PROBLEM DESCRIPTION
Extract and list every line that contains the word "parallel".

DATA TO PROCESS
****************

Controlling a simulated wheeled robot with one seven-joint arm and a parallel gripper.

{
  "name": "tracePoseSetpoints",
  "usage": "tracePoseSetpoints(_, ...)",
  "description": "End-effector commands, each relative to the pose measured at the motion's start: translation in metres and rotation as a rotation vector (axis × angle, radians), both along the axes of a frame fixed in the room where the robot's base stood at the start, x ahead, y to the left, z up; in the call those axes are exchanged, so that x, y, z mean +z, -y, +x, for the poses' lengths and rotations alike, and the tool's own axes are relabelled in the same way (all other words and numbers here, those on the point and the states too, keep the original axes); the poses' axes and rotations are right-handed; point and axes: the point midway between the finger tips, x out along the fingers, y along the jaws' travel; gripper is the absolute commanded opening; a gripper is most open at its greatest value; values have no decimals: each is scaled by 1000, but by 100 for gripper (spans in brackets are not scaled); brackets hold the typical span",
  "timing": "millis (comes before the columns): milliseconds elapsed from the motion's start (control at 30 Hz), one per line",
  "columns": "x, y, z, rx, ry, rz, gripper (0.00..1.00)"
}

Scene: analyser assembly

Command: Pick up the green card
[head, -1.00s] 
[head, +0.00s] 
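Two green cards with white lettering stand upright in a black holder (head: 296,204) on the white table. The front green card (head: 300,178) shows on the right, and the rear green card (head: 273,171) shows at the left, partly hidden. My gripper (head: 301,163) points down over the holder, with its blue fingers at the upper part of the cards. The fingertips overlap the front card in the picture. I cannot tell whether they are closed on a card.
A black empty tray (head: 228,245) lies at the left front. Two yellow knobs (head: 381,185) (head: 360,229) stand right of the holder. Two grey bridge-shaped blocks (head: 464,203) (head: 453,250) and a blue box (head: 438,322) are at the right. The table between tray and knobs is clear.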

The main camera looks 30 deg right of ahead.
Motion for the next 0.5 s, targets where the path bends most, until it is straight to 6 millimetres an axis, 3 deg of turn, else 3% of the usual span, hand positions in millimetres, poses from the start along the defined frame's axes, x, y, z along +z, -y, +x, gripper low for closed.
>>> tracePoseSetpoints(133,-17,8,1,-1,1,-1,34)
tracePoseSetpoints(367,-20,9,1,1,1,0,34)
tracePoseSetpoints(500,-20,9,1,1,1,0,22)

****************

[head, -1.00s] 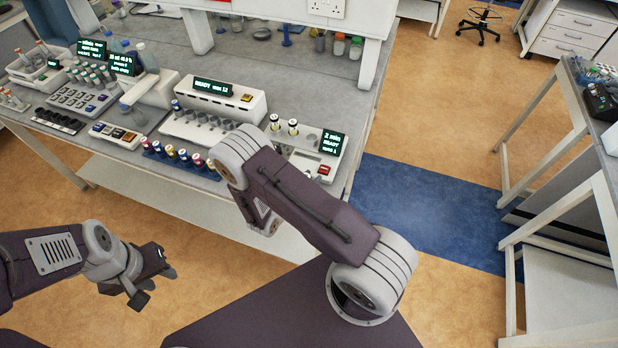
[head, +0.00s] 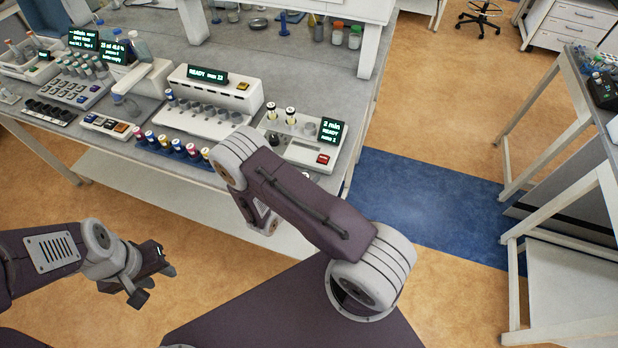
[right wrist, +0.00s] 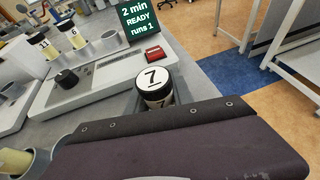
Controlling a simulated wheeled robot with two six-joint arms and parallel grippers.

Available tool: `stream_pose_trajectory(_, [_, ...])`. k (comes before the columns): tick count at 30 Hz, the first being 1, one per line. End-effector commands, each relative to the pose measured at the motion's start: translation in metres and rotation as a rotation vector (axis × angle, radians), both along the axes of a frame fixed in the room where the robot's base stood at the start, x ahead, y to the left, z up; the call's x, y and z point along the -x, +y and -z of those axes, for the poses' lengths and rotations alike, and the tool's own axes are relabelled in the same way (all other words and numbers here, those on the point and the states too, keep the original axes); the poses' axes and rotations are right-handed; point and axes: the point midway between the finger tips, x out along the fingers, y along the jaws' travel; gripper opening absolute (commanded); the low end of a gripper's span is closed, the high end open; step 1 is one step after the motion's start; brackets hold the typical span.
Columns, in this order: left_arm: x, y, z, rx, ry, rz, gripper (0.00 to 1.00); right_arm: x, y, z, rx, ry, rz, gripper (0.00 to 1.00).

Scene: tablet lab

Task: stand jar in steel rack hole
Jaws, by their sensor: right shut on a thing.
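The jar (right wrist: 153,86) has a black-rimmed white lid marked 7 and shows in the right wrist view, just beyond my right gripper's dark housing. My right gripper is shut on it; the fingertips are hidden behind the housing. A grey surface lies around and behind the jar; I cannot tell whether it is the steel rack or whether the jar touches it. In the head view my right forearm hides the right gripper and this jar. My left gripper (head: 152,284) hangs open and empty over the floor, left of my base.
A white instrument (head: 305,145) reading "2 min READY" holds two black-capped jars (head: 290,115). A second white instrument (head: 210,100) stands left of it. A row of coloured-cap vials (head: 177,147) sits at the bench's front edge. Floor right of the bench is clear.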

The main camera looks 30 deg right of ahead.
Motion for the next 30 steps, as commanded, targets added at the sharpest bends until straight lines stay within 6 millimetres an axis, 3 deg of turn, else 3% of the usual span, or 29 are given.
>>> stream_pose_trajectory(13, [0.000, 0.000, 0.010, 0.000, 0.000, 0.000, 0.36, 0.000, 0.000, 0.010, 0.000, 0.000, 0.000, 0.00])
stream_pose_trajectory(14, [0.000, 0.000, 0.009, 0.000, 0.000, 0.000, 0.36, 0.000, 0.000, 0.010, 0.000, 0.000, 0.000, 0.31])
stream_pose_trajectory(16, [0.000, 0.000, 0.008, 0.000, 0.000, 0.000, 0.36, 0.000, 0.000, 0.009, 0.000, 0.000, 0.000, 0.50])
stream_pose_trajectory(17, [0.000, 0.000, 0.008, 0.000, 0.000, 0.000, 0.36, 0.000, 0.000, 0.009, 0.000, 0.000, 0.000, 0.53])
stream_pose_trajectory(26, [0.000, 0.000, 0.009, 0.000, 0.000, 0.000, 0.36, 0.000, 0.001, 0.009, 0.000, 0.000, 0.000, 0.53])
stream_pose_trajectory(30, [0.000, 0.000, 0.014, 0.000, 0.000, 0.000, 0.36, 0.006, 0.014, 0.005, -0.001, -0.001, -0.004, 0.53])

****************

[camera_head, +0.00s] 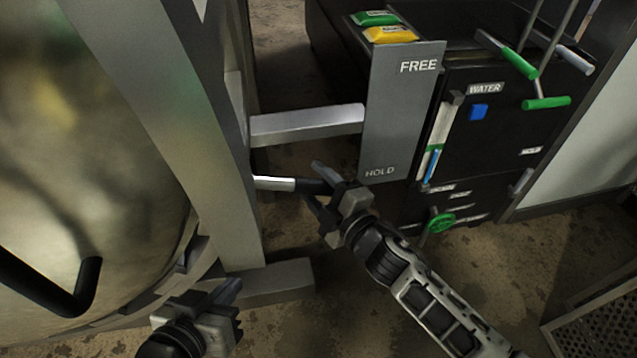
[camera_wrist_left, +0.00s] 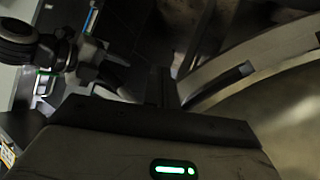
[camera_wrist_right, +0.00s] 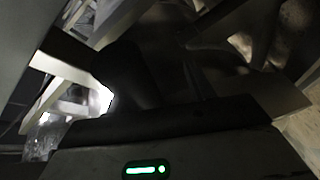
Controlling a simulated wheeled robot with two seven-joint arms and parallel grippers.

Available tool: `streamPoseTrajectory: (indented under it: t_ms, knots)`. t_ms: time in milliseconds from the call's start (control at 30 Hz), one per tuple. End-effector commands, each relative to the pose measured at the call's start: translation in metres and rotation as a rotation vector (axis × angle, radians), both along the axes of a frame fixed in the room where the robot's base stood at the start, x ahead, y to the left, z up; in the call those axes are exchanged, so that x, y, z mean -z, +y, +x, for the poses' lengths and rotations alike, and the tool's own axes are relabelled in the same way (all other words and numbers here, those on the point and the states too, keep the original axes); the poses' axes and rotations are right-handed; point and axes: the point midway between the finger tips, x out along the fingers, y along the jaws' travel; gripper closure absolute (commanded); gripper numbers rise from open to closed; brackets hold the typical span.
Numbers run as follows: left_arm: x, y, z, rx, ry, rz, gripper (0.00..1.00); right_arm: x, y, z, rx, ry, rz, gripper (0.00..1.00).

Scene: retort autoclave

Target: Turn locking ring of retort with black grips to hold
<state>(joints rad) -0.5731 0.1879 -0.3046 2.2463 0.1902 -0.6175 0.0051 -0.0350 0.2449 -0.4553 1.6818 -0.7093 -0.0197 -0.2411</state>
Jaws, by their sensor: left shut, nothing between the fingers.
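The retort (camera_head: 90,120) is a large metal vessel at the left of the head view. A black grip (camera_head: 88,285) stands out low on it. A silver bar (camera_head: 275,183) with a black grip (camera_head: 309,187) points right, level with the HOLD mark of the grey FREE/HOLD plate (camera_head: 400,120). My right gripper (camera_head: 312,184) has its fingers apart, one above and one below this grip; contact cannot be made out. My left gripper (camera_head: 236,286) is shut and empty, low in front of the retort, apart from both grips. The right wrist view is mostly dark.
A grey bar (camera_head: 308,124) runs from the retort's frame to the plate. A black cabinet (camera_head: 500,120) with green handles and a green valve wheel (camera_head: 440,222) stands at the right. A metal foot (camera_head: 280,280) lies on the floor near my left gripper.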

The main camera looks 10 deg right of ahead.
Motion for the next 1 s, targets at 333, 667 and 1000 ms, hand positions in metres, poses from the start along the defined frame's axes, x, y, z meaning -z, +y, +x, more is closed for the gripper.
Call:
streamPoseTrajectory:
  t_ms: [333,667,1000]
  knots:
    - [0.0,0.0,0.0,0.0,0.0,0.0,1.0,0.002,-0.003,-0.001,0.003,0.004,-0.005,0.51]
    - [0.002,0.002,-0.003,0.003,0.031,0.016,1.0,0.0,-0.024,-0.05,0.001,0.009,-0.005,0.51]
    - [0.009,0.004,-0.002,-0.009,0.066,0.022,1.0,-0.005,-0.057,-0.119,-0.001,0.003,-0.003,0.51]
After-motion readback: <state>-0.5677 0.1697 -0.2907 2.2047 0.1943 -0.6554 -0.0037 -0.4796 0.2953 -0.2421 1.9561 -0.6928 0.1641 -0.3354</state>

****************

RESULT OF THE TASK
Controlling a simulated wheeled robot with one seven-joint arm and a parallel gripper.
Controlling a simulated wheeled robot with two six-joint arms and parallel grippers.
Controlling a simulated wheeled robot with two seven-joint arms and parallel grippers.

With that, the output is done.